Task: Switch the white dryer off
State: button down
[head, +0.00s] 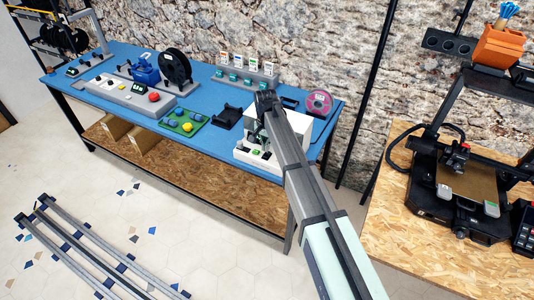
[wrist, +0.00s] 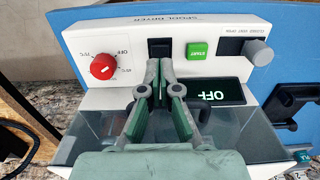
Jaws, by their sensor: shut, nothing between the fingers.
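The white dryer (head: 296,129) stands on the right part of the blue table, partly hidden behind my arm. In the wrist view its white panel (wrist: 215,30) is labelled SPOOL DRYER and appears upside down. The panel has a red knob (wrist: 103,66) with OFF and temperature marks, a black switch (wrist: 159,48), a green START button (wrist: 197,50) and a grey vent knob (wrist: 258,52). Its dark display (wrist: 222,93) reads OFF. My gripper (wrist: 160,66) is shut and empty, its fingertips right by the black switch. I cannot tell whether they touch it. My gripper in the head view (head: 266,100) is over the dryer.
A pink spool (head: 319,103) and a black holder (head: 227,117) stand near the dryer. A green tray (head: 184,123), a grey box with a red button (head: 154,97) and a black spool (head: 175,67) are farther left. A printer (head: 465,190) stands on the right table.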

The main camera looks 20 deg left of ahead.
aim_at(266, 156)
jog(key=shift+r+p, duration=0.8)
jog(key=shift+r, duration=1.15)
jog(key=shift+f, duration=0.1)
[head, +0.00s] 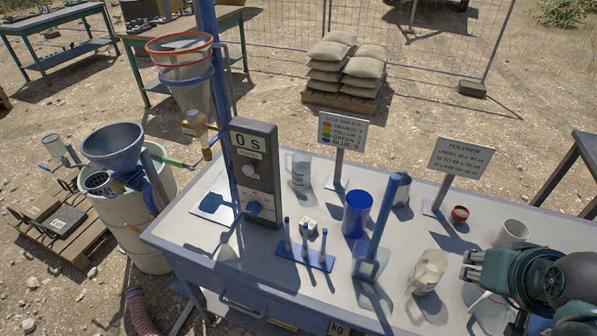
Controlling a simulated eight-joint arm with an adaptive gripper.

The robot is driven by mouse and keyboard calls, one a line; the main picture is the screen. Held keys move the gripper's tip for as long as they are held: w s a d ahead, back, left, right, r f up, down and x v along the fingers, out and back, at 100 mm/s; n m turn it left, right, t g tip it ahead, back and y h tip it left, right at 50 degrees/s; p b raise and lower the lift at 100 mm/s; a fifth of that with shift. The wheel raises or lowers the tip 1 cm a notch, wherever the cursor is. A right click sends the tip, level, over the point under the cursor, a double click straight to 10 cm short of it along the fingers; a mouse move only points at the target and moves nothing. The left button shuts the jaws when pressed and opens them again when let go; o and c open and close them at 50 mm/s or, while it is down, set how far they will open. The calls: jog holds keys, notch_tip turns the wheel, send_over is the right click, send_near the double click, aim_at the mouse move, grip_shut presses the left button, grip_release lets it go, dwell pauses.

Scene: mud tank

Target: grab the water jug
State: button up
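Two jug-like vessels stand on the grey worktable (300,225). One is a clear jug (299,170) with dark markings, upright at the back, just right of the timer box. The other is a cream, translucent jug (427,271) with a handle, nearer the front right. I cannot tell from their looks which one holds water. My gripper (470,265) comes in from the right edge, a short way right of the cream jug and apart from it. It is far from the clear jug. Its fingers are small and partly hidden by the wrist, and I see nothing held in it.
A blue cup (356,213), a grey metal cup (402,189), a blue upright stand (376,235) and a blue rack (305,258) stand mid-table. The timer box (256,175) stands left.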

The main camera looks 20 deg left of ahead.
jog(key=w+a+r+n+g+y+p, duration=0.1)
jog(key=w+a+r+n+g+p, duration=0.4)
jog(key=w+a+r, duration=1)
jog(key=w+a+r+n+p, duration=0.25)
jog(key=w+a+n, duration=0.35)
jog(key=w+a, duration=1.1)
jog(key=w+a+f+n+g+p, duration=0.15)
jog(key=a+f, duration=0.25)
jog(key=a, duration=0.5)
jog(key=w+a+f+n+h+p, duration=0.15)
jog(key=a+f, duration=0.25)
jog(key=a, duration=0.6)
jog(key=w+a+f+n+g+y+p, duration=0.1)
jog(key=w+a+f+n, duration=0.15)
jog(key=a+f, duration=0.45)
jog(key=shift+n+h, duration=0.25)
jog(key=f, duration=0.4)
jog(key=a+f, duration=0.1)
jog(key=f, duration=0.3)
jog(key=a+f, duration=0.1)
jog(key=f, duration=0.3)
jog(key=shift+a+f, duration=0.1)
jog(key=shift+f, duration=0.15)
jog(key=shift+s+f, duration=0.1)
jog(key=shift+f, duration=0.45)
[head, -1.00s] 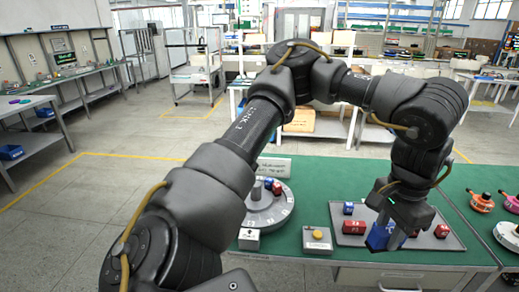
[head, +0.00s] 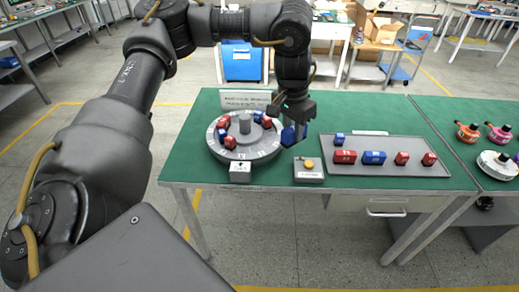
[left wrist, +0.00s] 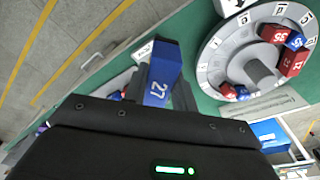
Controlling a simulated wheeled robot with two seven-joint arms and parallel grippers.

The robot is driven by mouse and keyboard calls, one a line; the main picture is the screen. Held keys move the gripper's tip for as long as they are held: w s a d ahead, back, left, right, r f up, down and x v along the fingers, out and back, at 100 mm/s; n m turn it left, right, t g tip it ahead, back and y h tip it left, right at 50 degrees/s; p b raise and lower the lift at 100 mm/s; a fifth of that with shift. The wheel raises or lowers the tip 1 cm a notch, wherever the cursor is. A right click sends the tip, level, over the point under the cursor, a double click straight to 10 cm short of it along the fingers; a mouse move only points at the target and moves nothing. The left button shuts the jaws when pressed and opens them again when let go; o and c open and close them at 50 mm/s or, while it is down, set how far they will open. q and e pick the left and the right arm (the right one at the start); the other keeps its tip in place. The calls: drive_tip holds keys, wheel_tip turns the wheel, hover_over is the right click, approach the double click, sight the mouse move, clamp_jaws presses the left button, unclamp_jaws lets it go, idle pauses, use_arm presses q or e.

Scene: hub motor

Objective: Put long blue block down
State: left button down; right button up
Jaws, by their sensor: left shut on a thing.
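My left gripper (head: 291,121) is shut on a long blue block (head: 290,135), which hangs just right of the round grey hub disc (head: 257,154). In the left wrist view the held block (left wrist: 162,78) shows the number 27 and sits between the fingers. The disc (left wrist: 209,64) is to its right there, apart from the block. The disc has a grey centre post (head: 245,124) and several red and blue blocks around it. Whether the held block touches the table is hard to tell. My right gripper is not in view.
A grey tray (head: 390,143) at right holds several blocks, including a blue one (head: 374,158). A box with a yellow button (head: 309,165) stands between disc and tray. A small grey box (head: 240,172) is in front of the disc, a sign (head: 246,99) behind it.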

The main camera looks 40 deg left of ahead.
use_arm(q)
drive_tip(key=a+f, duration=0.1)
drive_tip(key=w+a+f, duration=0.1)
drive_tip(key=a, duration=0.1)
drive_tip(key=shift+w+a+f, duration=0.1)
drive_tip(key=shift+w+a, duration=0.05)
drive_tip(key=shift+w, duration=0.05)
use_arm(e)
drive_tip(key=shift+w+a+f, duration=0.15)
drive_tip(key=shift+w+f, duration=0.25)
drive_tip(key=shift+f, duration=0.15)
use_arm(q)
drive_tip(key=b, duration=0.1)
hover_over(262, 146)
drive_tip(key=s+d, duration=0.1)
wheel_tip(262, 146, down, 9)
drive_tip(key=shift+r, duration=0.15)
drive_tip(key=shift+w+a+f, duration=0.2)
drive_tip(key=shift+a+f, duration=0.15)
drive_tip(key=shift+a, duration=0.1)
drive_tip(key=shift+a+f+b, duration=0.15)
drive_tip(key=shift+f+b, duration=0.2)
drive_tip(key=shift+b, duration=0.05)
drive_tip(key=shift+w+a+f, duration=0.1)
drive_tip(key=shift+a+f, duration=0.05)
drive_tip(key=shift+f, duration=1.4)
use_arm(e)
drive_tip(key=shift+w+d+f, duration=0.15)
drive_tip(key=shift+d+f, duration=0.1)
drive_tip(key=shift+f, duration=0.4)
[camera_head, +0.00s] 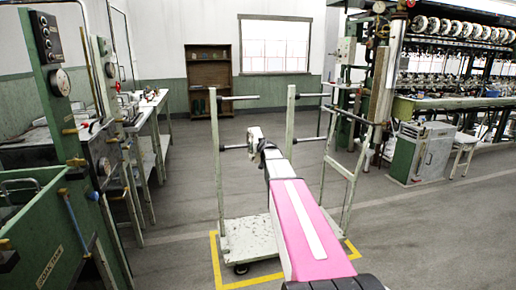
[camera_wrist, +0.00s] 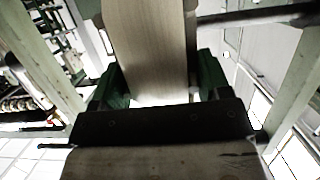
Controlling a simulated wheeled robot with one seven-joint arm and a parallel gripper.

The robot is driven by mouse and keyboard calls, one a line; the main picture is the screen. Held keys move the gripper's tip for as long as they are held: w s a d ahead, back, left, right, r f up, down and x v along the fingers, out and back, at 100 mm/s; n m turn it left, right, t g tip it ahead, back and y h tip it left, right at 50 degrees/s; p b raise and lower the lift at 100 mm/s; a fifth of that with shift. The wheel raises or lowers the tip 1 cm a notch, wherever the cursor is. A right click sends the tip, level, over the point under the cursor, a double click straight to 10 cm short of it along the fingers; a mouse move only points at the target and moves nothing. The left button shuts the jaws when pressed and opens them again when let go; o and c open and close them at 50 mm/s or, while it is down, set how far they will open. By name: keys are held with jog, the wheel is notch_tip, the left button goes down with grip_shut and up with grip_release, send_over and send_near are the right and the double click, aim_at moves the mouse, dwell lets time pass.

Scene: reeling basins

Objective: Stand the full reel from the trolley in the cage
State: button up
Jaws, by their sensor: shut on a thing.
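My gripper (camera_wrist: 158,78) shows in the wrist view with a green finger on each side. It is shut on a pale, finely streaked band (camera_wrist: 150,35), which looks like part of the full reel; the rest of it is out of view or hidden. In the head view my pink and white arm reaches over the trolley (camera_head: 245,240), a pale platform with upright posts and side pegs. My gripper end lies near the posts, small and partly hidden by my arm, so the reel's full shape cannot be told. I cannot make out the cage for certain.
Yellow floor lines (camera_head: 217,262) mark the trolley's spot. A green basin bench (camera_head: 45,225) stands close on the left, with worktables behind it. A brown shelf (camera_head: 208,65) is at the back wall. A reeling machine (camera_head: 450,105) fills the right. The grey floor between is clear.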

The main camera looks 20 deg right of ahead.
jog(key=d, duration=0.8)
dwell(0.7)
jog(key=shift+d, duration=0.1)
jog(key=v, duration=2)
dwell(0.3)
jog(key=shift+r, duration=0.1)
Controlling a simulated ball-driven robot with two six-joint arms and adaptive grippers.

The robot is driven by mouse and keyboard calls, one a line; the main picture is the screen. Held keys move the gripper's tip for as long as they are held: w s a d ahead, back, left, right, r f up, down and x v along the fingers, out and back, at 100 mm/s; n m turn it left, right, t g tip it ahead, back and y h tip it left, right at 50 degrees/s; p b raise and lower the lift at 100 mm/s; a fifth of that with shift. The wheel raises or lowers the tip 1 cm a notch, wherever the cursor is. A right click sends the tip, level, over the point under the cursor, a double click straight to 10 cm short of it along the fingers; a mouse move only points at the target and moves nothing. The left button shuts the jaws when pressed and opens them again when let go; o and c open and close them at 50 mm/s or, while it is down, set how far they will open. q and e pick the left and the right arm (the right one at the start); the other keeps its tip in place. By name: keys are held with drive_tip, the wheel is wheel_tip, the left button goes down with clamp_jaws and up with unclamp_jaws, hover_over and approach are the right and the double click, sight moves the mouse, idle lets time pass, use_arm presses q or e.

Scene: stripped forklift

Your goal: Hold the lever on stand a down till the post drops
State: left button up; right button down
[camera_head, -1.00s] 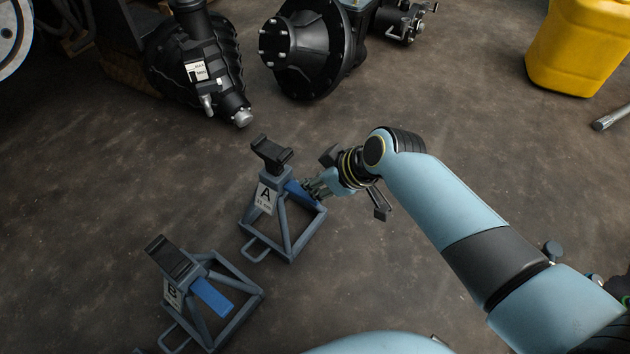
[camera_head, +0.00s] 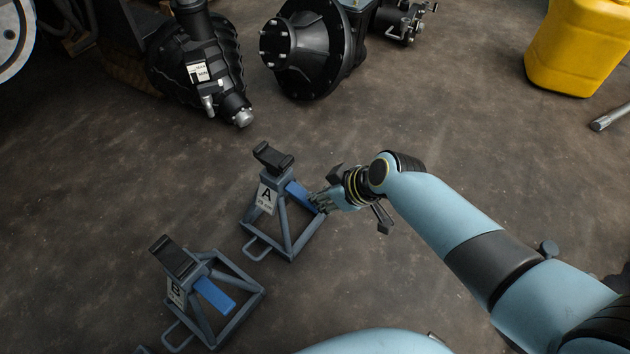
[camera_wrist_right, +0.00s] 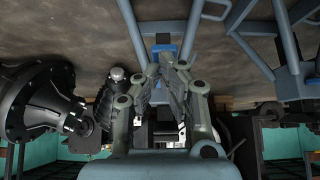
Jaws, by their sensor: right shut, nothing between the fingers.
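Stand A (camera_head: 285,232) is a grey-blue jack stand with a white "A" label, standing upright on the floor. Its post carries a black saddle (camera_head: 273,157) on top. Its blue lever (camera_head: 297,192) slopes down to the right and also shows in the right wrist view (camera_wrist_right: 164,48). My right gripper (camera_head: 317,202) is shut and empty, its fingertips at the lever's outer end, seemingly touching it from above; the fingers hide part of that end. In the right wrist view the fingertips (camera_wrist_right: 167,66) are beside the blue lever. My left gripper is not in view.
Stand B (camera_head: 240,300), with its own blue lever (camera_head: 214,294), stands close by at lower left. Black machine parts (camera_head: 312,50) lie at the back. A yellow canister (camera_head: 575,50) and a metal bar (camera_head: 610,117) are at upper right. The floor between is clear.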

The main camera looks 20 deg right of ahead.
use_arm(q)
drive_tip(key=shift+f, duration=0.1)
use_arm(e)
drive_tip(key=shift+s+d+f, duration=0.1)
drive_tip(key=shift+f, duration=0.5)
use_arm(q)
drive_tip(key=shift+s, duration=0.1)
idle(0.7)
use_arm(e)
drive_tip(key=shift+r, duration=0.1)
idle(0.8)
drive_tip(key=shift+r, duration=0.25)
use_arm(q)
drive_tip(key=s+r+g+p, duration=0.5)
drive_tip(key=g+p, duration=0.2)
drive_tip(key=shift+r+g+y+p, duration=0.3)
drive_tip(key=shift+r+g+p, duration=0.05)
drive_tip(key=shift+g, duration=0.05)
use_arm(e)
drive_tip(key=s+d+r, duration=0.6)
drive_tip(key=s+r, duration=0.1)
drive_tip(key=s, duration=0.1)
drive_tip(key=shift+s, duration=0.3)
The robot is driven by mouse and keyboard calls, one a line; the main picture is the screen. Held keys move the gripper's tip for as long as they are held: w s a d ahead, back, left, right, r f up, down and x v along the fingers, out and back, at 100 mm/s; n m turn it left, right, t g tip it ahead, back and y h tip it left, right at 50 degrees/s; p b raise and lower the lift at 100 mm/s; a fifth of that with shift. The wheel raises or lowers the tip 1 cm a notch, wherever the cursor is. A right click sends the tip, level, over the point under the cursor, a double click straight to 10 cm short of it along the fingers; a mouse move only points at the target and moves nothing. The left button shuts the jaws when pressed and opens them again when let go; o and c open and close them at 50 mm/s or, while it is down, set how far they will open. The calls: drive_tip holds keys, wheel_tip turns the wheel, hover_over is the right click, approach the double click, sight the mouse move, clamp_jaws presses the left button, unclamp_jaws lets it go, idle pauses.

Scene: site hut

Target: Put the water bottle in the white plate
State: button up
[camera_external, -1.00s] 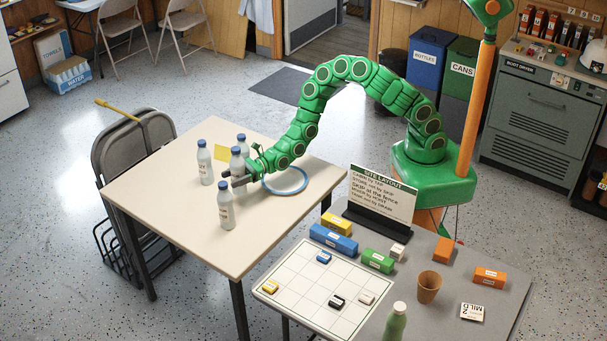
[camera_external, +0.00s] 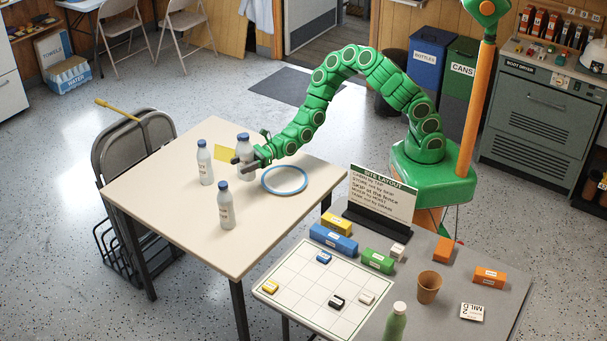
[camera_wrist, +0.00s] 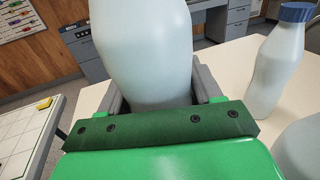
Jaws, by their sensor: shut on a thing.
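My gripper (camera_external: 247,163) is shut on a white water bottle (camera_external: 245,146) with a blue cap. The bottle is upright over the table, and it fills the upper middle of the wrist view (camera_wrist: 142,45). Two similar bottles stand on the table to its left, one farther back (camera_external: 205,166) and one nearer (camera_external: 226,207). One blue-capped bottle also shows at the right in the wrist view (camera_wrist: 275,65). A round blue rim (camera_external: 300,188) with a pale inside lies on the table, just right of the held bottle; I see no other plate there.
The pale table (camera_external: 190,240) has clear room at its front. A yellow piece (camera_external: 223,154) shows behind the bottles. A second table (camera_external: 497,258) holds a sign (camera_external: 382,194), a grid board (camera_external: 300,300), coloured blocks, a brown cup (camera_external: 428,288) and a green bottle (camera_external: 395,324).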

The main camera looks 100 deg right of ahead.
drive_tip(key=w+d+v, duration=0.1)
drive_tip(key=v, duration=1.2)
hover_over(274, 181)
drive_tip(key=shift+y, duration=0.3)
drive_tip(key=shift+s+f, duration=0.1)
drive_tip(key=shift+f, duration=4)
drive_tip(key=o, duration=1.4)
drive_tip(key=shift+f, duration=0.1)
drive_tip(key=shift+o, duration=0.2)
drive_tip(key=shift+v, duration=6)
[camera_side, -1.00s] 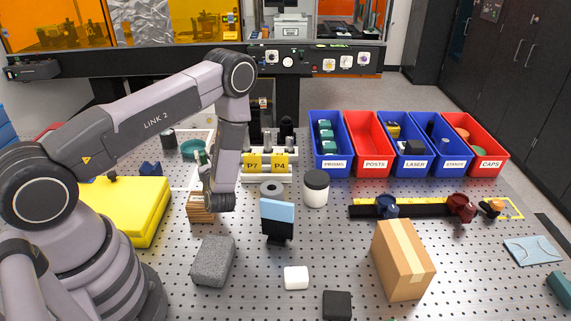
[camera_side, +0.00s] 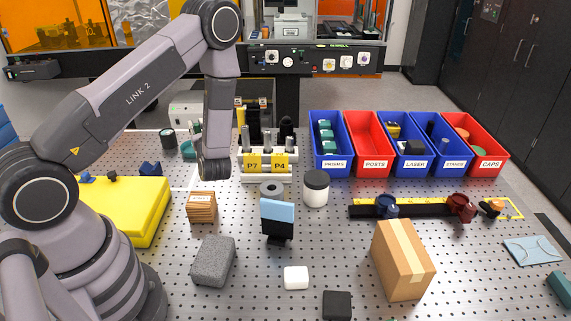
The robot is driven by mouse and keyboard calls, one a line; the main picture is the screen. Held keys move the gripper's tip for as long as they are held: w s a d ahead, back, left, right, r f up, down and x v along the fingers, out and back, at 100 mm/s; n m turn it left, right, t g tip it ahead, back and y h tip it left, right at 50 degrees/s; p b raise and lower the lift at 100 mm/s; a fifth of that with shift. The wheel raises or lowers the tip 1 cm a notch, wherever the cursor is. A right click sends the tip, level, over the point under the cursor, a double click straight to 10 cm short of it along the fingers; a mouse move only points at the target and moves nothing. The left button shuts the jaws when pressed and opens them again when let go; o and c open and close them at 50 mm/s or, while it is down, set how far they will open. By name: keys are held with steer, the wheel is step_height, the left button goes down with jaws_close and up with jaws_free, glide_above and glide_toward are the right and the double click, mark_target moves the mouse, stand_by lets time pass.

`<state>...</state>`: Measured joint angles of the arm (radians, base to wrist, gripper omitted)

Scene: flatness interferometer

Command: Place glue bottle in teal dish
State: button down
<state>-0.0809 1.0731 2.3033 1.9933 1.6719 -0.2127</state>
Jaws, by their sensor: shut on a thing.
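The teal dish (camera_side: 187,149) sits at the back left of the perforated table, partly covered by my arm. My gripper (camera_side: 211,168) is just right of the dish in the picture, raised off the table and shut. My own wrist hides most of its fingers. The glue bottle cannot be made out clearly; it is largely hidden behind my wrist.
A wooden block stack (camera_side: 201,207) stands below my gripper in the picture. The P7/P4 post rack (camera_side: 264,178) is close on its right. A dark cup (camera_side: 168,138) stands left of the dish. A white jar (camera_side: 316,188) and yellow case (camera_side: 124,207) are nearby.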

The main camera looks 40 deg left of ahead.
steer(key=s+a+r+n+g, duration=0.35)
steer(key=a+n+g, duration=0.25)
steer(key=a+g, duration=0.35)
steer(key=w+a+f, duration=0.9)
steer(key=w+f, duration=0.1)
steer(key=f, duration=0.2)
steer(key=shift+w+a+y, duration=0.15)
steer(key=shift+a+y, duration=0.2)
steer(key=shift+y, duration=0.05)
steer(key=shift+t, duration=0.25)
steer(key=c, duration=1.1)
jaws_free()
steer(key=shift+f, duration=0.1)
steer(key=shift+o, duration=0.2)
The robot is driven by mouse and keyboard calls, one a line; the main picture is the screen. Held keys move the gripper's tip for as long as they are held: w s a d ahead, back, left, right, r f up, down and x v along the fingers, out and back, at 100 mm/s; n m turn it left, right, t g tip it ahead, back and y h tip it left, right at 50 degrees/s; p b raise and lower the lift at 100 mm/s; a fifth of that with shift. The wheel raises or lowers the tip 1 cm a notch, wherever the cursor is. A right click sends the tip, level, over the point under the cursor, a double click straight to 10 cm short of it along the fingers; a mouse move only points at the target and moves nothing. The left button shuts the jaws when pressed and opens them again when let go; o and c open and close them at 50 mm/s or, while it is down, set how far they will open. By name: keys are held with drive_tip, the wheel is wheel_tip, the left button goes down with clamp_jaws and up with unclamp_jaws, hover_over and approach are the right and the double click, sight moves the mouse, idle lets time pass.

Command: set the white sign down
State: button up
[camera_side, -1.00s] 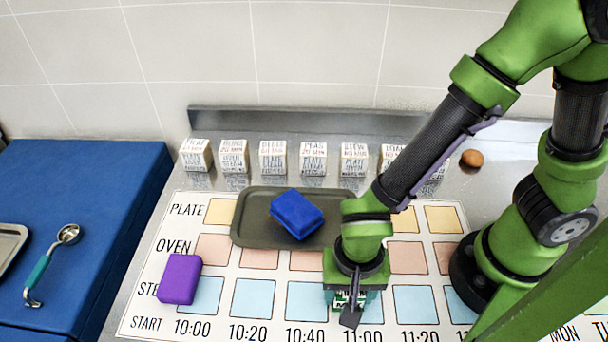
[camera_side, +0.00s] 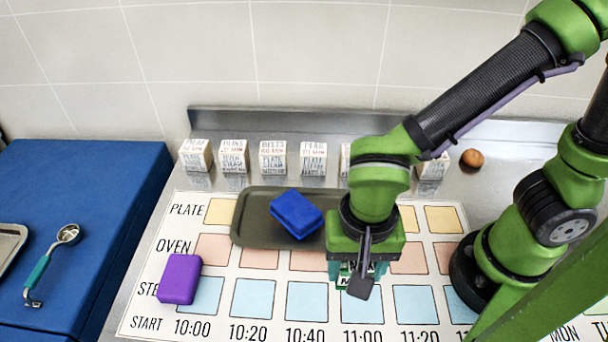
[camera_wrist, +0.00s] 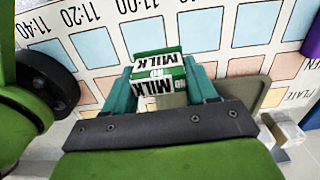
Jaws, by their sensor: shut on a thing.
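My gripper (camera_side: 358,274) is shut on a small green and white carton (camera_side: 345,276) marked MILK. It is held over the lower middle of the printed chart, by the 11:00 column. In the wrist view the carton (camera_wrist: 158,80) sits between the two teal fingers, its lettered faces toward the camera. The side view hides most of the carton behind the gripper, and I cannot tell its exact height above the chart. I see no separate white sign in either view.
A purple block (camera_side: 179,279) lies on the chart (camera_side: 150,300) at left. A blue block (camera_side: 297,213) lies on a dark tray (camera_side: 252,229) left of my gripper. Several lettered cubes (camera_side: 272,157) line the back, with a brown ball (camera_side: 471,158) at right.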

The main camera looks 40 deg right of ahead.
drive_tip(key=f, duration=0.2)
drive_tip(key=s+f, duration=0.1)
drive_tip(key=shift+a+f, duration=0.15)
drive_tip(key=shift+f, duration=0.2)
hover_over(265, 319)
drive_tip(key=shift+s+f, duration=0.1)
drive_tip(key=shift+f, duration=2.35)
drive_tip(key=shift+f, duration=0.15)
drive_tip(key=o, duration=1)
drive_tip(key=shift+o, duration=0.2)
* * * * * * * * *
Go back to the entries above and restate word for word every line from the first through the one that contains "Controlling a simulated eight-joint", leaving the pictures behind.

● **FINISHED TASK**:
Task: Switch the white dryer off
State: button down
[head, +0.00s] 
[wrist, +0.00s] 
Jaws, by their sensor: shut, nothing between the fingers.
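The white dryer (head: 296,129) stands on the right part of the blue table, partly hidden behind my arm. In the wrist view its white panel (wrist: 215,30) is labelled SPOOL DRYER and appears upside down. The panel has a red knob (wrist: 103,66) with OFF and temperature marks, a black switch (wrist: 159,48), a green START button (wrist: 197,50) and a grey vent knob (wrist: 258,52). Its dark display (wrist: 222,93) reads OFF. My gripper (wrist: 160,66) is shut and empty, its fingertips right by the black switch. I cannot tell whether they touch it. My gripper in the head view (head: 266,100) is over the dryer.
A pink spool (head: 319,103) and a black holder (head: 227,117) stand near the dryer. A green tray (head: 184,123), a grey box with a red button (head: 154,97) and a black spool (head: 175,67) are farther left. A printer (head: 465,190) stands on the right table.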

The main camera looks 20 deg left of ahead.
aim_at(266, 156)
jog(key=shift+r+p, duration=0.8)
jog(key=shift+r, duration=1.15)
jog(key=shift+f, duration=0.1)
[head, +0.00s] 
Controlling a simulated eight-joint arm with an adaptive gripper.

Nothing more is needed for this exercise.